O Mestre Elpídio Donizetti, complementou ainda, que os preceitos do Código Civil devem ser equiparados com o novo texto da EC nº 66, para evitar o que chamou de “contradições não toleráveis” (em relação ao que falo ao norte sobre as correntes doutrinárias). Seja na separação judicial (litigiosa ou consensual), seja na extrajudicial, é salutar para o texto aqui tratado que deve-se levar em consideração que não mais persiste o requisito temporal de um ano de casamento para o pedido de separação judicial por mútuo consentimento. Ora, se o divórcio pode ser requerido de imediato (a qualquer tempo, inclusive um dia após o casamento), não há motivos para se dificultar a decretação da separação, ainda mais havendo consentimento de ambos os cônjuges.
Como exemplo da evolução, não mais cabe à invocação de culpa como fundamento da separação judicial, ou para a negativa desta, isto é, a discussão de culpa como motivo para a separação judicial não tem mais validade no ordenamento jurídico brasileiro até porque não há utilidade em se definir quem deu causa à ruína do casamento (pois isso ocasionaria um retrocesso, e um intrometimento na seara intima de cada um), ou seja, como o divórcio, a separação judicial pode ser requerida a qualquer momento por qualquer dos cônjuges.
Ainda que a culpa não seja mais elencada como motivo para a decretação da separação, é preciso considerar que permanecem alguns casos específicos em que a culpa poderá ser analisada, como por exemplo, na anulação do casamento por vício de vontade de algum dos cônjuges. Nesse caso, a culpa deve ser aferida para verificar a ocorrência de coação ou de erro essencial sobre a pessoa do outro cônjuge.
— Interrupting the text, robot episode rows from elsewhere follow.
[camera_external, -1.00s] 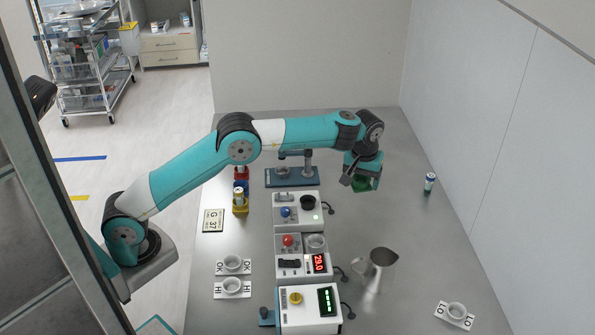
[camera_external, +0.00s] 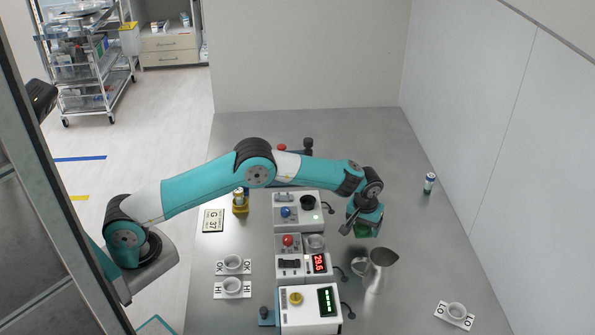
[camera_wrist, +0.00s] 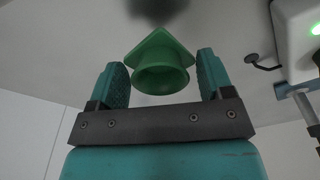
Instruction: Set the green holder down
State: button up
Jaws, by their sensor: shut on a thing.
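My gripper (camera_external: 362,222) is to the right of the row of white devices and just behind the metal jug. It is shut on the green holder (camera_external: 366,231), which shows below the fingers. In the wrist view the green holder (camera_wrist: 160,62) sits between the two fingers of my gripper (camera_wrist: 163,80), with a square plate and a round cup-like part. A dark blurred shadow lies on the grey surface beyond it. I cannot tell how high the holder is above the table.
The metal jug (camera_external: 379,271) stands close in front of the gripper. White devices (camera_external: 290,213) with buttons and displays are to its left.

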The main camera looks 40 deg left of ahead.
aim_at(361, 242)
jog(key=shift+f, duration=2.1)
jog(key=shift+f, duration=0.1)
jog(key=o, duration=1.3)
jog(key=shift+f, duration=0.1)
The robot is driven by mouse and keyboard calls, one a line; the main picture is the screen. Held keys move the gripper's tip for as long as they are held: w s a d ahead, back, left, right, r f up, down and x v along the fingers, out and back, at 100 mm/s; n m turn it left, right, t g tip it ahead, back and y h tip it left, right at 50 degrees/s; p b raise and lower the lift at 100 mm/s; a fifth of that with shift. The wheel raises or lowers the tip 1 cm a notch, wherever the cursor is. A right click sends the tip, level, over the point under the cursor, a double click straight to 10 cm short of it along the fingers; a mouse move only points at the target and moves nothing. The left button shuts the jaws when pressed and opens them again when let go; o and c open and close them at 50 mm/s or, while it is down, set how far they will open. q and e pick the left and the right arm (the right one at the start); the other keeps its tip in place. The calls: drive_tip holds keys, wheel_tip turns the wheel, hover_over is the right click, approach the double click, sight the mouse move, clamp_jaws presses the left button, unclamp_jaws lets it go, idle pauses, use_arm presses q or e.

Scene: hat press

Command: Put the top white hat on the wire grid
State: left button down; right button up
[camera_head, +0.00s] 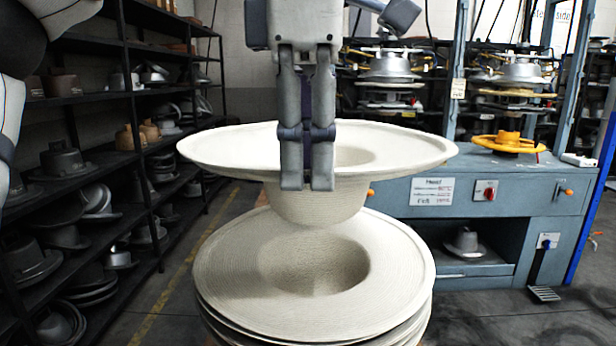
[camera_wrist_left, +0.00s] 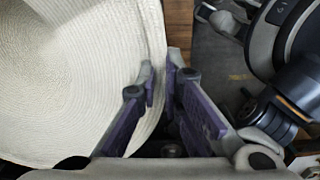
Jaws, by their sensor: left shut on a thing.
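The top white hat (camera_head: 225,150) has a wide woven brim and hangs crown down, roughly level, in the middle of the head view. My left gripper (camera_head: 307,183) is shut on the near part of its brim. In the left wrist view the brim (camera_wrist_left: 85,75) fills the left side, and its edge runs between the fingers of the left gripper (camera_wrist_left: 161,80). The held hat is above a stack of similar white hats (camera_head: 235,265), which also lie crown down, and its crown overlaps the stack's hollow from this viewpoint. No wire grid can be made out. My right gripper is out of view.
Black shelves (camera_head: 135,130) with metal hat moulds line the left side. A blue-grey press bench (camera_head: 405,205) stands behind and right, with an orange mould (camera_head: 508,143) on top and a blue post at far right. Bare floor (camera_head: 165,290) lies left of the stack.

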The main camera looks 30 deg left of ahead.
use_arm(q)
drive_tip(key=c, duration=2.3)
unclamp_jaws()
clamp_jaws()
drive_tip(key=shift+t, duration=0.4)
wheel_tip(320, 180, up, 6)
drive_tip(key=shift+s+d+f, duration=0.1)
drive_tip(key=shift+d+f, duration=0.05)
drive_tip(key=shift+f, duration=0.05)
Já foi visto alhures, que a separação judicial como pré-requisito para o divórcio ainda vinha sido mantido pela Constituição pelo motivo de o Brasil, ainda hoje, ser um país tradicionalmente fiel às concepções da Igreja Católica e da família (patriarcal), no qual muitos se mostravam e mostram-se ainda hoje (muitas das vezes) contra a dissolução do casamento por ser algo “sagrado”, “O que Deus uniu nos céus, o Homem não separa na terra”, entre outros motivos pelo qual a Lei dificultava o divórcio imediato, na expectativa de que o casal, repensando seu casamento nesse período de Separação Judicial ou mesmo de Fato, decidisse por reatar a sociedade conjugal.
Destarte, entendeu-se que a desburocratização do divórcio desestabiliza o instituto da família e, também é possível que se possa aferir um reflexo econômico negativo, já que não mais precisarão as partes arcar com custas processuais, cartorárias, nem honorários advocatícios por duas vezes. Com a aprovação da EC nº 66, o pedido de divórcio passou a ser um direito potestativo do cônjuge, independentemente de benefícios ou desvantagens à facilitação do divórcio.
A discussão acerca da permanência ou não da separação judicial dentro do ordenamento jurídico só se faz necessária porque as pessoas entendem que família é sinônimo de casamento “de papel passado”. E isso como brilhantemente define a Dra. Karla Cortez de Souza em seu artigo na Internet, “se protrai em uma mentalidade inquietante por parte dos juristas quanto ao real significado da Emenda 66/2010, pois o fim do casamento seria sinônimo de fim da família”. (SOUZA, 2014)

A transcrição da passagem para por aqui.